▶ Written task
Locate every line below that contains the word "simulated" and copy it.

▶ Provided data
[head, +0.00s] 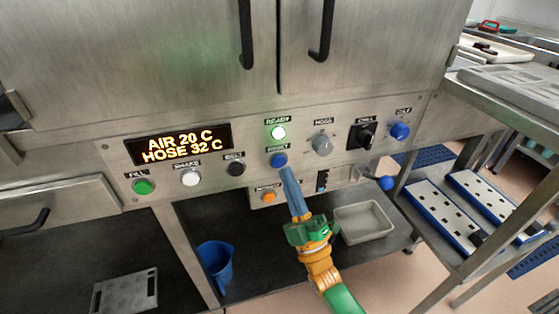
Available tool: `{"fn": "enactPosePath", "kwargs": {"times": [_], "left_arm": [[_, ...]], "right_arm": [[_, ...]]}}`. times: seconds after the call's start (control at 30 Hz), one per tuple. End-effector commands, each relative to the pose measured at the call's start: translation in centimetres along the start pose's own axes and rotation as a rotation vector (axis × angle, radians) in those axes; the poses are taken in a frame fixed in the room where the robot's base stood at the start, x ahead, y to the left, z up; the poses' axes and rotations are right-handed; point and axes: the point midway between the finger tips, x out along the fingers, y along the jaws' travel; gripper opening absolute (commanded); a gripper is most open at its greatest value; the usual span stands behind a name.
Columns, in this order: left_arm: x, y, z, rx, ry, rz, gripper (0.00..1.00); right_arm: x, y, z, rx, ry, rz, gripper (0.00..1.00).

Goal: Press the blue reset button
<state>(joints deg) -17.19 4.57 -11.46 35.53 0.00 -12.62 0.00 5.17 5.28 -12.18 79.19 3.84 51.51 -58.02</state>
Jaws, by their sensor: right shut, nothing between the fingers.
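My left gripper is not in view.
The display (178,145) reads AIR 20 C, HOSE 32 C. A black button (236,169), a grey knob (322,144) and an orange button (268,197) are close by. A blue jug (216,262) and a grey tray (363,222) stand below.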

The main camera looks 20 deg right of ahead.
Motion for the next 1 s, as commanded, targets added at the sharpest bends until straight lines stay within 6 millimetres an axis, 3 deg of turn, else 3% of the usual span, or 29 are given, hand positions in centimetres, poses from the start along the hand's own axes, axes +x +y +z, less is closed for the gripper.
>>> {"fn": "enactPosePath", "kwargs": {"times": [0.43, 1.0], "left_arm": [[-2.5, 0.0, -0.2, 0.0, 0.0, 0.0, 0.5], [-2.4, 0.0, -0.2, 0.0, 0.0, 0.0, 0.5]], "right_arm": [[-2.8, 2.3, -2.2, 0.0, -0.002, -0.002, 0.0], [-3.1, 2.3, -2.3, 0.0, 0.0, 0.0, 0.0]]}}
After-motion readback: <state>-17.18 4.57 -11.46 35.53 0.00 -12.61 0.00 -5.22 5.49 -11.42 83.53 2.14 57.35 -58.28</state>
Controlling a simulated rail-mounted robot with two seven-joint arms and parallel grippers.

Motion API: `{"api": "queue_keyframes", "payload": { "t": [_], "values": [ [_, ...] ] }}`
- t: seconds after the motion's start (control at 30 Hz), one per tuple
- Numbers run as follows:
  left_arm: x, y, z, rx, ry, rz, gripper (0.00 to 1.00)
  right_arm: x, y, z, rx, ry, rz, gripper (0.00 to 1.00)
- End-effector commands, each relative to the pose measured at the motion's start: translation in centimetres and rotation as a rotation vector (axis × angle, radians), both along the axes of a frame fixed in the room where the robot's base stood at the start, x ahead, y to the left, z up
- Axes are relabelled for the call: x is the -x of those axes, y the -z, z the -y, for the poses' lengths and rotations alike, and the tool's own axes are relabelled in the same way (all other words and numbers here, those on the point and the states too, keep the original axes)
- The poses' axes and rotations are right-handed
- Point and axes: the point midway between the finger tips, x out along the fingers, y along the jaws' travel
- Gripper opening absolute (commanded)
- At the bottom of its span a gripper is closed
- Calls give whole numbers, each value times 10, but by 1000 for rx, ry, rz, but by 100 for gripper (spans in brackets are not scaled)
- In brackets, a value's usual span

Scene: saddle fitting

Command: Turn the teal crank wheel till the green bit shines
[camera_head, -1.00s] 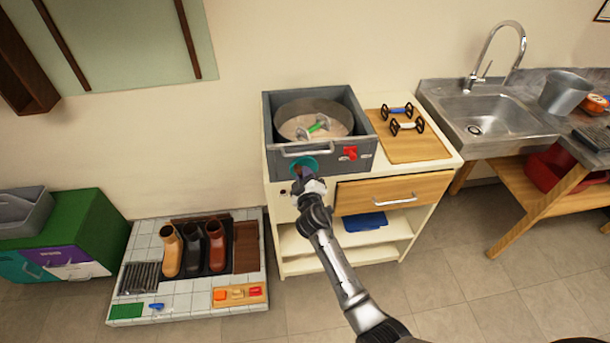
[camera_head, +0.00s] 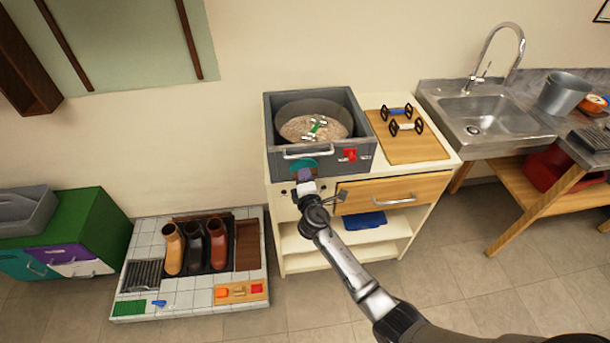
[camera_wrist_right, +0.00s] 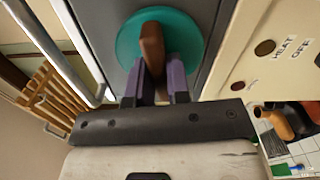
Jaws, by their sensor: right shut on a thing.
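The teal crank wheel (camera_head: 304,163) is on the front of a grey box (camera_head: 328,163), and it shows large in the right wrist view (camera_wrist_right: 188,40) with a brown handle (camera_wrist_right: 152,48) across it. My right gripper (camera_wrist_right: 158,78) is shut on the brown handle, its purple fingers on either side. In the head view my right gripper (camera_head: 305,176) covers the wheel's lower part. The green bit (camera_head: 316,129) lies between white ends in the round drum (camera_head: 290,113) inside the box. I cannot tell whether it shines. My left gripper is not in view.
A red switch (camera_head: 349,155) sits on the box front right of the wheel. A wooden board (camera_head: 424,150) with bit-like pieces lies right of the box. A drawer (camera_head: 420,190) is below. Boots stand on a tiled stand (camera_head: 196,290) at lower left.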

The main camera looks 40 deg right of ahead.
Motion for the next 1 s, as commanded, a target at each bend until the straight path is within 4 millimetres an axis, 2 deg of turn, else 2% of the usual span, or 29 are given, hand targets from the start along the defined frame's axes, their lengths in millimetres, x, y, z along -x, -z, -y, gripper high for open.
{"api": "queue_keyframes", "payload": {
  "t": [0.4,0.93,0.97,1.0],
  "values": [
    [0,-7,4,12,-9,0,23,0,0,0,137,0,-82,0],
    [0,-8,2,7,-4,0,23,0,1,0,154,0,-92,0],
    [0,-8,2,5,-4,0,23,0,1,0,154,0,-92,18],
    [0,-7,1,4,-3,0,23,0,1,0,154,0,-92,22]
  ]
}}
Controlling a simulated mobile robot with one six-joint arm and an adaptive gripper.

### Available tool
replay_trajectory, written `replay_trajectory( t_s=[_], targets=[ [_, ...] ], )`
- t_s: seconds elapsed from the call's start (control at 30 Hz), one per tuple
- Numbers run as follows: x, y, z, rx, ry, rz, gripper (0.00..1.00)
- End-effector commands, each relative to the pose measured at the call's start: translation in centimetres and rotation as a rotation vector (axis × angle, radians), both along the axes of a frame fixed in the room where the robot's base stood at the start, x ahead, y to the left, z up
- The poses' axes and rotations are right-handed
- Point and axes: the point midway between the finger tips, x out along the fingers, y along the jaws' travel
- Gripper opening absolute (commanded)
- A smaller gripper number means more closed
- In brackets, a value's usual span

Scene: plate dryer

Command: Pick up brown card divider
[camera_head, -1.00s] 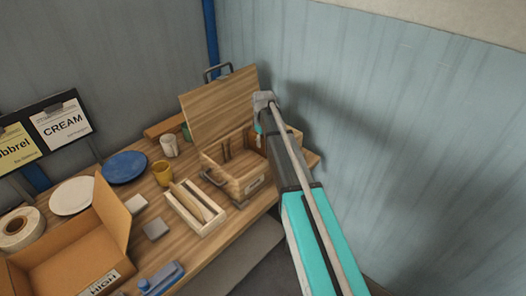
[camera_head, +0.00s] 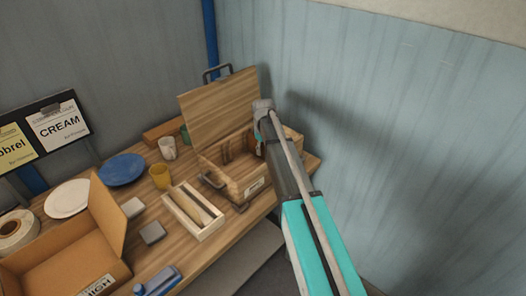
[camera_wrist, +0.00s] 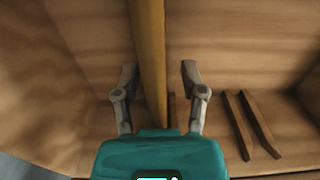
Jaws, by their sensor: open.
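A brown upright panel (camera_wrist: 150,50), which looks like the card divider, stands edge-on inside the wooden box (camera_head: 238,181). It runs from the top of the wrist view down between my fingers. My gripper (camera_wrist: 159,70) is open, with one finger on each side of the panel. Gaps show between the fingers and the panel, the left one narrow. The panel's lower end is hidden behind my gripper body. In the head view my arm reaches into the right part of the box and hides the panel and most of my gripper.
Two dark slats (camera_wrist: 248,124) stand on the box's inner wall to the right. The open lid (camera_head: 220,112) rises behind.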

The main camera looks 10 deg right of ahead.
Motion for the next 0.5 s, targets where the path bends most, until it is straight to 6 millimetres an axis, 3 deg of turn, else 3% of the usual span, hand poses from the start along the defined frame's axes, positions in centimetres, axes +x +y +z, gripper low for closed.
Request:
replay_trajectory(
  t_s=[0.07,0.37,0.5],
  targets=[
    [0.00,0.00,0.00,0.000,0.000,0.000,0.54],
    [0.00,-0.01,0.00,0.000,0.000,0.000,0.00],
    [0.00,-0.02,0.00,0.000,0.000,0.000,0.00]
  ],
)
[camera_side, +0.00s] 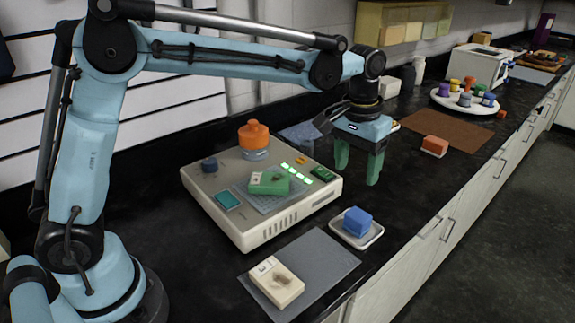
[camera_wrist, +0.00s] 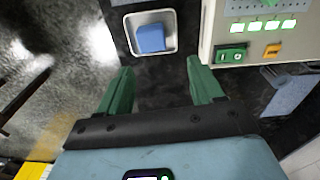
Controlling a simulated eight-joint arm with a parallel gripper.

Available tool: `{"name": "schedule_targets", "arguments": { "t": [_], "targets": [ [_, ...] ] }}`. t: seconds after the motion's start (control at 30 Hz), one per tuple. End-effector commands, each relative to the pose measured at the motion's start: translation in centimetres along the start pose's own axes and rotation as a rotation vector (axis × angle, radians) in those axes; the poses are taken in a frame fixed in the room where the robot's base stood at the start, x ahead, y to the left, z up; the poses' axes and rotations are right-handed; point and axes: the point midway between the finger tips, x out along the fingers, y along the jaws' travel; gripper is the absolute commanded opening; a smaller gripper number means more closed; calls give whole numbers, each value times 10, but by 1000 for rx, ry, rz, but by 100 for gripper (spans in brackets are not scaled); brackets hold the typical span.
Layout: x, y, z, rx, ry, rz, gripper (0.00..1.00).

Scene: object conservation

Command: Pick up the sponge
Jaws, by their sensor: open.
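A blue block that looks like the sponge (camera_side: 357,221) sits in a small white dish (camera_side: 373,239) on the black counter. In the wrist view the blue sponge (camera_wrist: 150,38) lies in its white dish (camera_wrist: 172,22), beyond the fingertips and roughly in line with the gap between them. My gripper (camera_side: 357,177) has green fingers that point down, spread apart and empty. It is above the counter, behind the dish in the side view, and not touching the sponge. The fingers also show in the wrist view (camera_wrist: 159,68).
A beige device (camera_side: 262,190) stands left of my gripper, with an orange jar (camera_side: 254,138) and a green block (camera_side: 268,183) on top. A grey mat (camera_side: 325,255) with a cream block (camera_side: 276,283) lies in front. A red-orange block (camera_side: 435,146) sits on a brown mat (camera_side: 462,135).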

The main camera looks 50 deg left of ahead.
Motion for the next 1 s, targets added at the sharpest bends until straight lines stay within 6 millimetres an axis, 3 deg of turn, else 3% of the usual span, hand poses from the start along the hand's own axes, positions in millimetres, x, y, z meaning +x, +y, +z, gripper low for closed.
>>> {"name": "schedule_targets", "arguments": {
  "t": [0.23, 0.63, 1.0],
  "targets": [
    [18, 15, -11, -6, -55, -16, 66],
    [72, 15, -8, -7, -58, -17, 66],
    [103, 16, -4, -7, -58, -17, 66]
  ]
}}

* * *

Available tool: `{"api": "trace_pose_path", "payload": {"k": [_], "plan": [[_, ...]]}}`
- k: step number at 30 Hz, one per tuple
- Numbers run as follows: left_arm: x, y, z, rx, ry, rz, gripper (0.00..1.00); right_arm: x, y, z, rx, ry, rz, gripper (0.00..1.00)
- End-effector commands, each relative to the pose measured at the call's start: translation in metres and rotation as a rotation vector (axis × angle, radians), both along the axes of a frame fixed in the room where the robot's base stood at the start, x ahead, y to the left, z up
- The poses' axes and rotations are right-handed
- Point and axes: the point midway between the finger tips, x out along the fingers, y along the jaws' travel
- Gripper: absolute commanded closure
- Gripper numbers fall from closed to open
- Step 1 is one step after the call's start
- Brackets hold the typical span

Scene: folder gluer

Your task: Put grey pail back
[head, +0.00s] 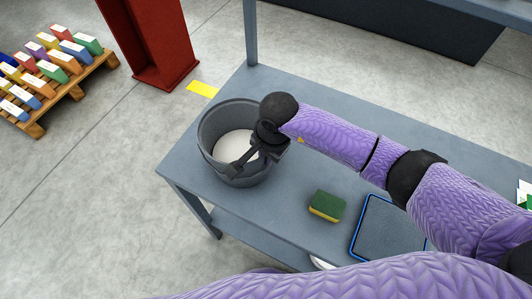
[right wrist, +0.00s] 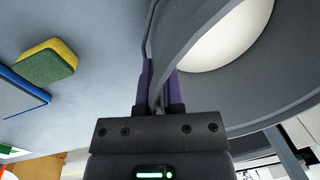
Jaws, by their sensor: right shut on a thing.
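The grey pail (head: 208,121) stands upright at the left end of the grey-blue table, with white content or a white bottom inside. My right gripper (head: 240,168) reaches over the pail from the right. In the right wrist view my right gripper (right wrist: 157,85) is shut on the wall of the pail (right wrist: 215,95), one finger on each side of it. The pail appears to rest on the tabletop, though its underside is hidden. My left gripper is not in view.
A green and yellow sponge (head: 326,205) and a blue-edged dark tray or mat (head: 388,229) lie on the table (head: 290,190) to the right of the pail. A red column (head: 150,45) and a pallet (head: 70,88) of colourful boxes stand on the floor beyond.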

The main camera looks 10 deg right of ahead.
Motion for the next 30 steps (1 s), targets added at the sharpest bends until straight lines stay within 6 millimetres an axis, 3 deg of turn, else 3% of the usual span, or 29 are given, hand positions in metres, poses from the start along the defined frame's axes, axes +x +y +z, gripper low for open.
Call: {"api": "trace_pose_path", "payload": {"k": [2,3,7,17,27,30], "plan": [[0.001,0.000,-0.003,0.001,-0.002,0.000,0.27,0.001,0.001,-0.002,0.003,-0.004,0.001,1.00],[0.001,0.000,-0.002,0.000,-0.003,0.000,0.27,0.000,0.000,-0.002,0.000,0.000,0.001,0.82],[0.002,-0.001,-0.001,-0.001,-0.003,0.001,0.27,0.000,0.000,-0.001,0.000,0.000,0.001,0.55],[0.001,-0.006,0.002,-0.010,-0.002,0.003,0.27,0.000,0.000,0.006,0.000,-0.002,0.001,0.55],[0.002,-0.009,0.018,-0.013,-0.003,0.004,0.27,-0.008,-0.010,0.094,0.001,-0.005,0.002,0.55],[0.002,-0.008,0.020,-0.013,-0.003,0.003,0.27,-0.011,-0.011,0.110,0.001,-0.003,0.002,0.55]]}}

==

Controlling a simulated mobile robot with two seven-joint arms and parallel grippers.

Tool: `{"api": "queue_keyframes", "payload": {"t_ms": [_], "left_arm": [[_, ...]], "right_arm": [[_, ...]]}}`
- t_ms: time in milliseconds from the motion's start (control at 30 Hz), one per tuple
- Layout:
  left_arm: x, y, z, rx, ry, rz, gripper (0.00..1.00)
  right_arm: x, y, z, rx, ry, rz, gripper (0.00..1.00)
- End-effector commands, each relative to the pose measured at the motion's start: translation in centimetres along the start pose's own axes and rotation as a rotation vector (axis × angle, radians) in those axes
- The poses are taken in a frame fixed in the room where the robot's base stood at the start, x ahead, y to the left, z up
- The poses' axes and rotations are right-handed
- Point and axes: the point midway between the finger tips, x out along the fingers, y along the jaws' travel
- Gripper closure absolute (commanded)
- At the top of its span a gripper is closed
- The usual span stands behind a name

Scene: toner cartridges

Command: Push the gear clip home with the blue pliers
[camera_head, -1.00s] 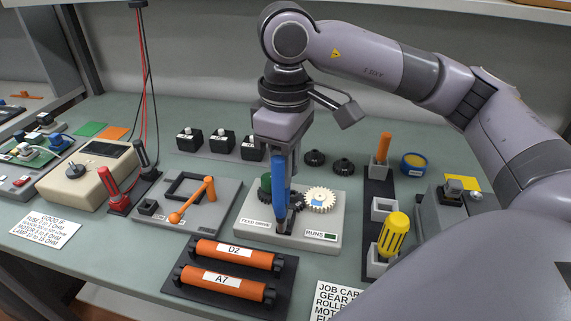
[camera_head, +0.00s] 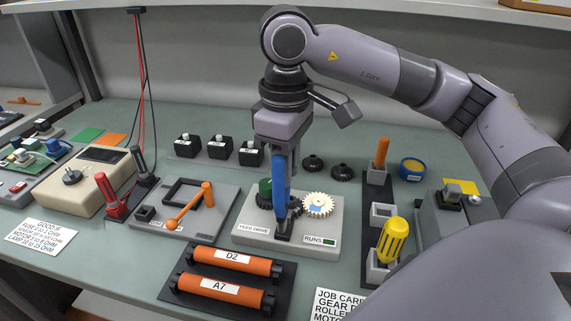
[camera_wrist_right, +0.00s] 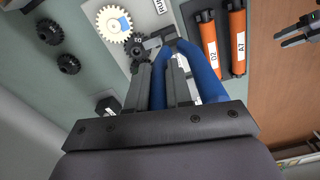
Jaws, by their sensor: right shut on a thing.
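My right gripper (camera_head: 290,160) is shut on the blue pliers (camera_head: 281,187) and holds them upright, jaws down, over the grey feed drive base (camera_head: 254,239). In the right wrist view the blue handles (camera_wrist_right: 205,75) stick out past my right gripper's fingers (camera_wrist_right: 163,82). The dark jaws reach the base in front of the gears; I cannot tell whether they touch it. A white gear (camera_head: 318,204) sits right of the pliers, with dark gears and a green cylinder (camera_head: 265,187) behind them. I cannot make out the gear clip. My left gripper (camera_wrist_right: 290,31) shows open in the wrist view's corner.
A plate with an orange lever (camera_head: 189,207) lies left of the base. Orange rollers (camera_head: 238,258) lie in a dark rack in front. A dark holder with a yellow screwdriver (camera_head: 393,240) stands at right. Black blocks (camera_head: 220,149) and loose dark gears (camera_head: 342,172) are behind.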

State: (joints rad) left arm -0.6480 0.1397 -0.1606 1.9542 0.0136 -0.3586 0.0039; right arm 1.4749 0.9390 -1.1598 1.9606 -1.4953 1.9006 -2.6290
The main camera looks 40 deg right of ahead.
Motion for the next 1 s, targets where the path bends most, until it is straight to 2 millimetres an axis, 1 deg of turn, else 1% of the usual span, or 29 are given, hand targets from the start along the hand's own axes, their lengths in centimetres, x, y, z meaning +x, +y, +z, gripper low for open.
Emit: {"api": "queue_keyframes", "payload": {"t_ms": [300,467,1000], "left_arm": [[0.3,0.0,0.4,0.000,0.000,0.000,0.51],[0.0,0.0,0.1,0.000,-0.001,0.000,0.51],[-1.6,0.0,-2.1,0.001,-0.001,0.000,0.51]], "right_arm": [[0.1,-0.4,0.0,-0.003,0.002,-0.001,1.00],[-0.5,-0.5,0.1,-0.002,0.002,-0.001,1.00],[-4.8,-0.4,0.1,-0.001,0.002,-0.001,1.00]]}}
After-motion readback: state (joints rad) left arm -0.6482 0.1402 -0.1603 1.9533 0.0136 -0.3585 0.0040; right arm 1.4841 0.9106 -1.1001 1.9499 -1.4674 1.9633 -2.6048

▶ In response
Controlling a simulated rail-mounted robot with two seven-joint arms and parallel grippers.
Controlling a simulated mobile robot with one six-joint arm and an adaptive gripper.
Controlling a simulated eight-joint arm with a parallel gripper.
Controlling a simulated mobile robot with two seven-joint arms and parallel grippers.

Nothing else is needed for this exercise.